── MATERIAL

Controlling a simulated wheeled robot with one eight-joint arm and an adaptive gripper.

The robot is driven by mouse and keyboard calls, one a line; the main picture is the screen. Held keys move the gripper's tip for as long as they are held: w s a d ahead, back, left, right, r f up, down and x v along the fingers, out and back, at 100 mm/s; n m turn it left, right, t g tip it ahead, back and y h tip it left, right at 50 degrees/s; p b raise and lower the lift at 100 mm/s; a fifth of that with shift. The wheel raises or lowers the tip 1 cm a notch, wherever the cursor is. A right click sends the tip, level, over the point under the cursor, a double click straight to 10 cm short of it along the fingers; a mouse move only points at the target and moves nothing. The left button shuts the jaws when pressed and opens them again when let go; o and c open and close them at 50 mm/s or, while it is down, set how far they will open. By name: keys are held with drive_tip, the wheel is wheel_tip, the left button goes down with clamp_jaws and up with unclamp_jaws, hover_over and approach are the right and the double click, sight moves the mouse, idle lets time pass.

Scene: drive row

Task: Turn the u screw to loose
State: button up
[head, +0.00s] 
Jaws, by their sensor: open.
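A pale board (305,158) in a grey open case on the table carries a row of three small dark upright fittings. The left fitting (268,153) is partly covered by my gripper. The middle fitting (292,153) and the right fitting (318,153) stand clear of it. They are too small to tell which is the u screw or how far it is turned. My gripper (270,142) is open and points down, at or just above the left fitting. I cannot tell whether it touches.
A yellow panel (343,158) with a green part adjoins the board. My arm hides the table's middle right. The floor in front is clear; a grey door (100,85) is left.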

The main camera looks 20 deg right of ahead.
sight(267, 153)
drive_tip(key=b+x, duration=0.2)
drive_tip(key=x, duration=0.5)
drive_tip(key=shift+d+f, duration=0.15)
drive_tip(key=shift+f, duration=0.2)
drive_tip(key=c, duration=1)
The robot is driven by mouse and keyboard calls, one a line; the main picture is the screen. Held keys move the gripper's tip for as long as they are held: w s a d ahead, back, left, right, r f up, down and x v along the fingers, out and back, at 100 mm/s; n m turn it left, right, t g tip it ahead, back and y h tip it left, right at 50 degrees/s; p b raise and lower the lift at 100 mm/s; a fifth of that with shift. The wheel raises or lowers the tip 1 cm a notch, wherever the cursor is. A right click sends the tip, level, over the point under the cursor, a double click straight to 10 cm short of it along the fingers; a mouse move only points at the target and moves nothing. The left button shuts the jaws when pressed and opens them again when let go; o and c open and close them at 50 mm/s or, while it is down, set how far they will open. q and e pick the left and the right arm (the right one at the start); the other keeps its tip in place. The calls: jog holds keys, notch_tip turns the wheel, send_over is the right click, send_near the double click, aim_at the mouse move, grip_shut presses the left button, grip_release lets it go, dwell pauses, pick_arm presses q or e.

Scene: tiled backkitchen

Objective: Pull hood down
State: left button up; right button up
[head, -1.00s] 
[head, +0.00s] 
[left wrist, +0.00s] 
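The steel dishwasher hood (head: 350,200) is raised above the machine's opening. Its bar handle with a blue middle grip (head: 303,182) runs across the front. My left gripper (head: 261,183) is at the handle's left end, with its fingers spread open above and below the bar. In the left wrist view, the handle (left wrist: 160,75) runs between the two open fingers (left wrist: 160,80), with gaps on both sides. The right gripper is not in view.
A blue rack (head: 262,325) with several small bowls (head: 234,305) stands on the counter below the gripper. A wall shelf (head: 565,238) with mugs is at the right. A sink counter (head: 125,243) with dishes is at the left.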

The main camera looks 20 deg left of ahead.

────

§ **INSTRUCTIONS FOR THE TASK**: Your task is to reproduce the whole listing exactly.

§ **REPLY TO THE EXERCISE**:
Controlling a simulated wheeled robot with one eight-joint arm and an adaptive gripper.

The robot is driven by mouse and keyboard calls, one a line; the main picture is the screen. Held keys move the gripper's tip for as long as they are held: w s a d ahead, back, left, right, r f up, down and x v along the fingers, out and back, at 100 mm/s; n m turn it left, right, t g tip it ahead, back and y h tip it left, right at 50 degrees/s; p b raise and lower the lift at 100 mm/s; a fifth of that with shift. The wheel raises or lowers the tip 1 cm a notch, wherever the cursor is. A right click sends the tip, level, over the point under the cursor, a double click straight to 10 cm short of it along the fingers; a mouse move only points at the target and moves nothing. The left button shuts the jaws when pressed and opens them again when let go; o and c open and close them at 50 mm/s or, while it is down, set how far they will open. By name: keys are held with drive_tip, the wheel is wheel_tip, the left button goes down with clamp_jaws and up with unclamp_jaws, hover_over and approach are the right and the double click, sight moves the mouse, idle lets time pass.

Scene: drive row

Task: Turn the u screw to loose
State: button up
[head, +0.00s] 
Jaws, by their sensor: open.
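A pale board (305,158) in a grey open case on the table carries a row of three small dark upright fittings. The left fitting (268,153) is partly covered by my gripper. The middle fitting (292,153) and the right fitting (318,153) stand clear of it. They are too small to tell which is the u screw or how far it is turned. My gripper (270,142) is open and points down, at or just above the left fitting. I cannot tell whether it touches.
A yellow panel (343,158) with a green part adjoins the board. My arm hides the table's middle right. The floor in front is clear; a grey door (100,85) is left.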

The main camera looks 20 deg right of ahead.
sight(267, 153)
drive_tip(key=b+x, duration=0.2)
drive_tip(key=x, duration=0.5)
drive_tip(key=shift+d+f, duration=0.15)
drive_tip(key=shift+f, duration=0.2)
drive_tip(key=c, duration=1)
The robot is driven by mouse and keyboard calls, one a line; the main picture is the screen. Held keys move the gripper's tip for as long as they are held: w s a d ahead, back, left, right, r f up, down and x v along the fingers, out and back, at 100 mm/s; n m turn it left, right, t g tip it ahead, back and y h tip it left, right at 50 degrees/s; p b raise and lower the lift at 100 mm/s; a fifth of that with shift. The wheel raises or lowers the tip 1 cm a notch, wherever the cursor is. A right click sends the tip, level, over the point under the cursor, a double click straight to 10 cm short of it along the fingers; a mouse move only points at the target and moves nothing. The left button shuts the jaws when pressed and opens them again when let go; o and c open and close them at 50 mm/s or, while it is down, set how far they will open. q and e pick the left and the right arm (the right one at the start); the other keeps its tip in place. The calls: jog holds keys, notch_tip turns the wheel, send_over is the right click, send_near the double click, aim_at the mouse move, grip_shut presses the left button, grip_release lets it go, dwell pauses, pick_arm presses q or e.

Scene: tiled backkitchen

Objective: Pull hood down
State: left button up; right button up
[head, -1.00s] 
[head, +0.00s] 
[left wrist, +0.00s] 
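The steel dishwasher hood (head: 350,200) is raised above the machine's opening. Its bar handle with a blue middle grip (head: 303,182) runs across the front. My left gripper (head: 261,183) is at the handle's left end, with its fingers spread open above and below the bar. In the left wrist view, the handle (left wrist: 160,75) runs between the two open fingers (left wrist: 160,80), with gaps on both sides. The right gripper is not in view.
A blue rack (head: 262,325) with several small bowls (head: 234,305) stands on the counter below the gripper. A wall shelf (head: 565,238) with mugs is at the right. A sink counter (head: 125,243) with dishes is at the left.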

The main camera looks 20 deg left of ahead.

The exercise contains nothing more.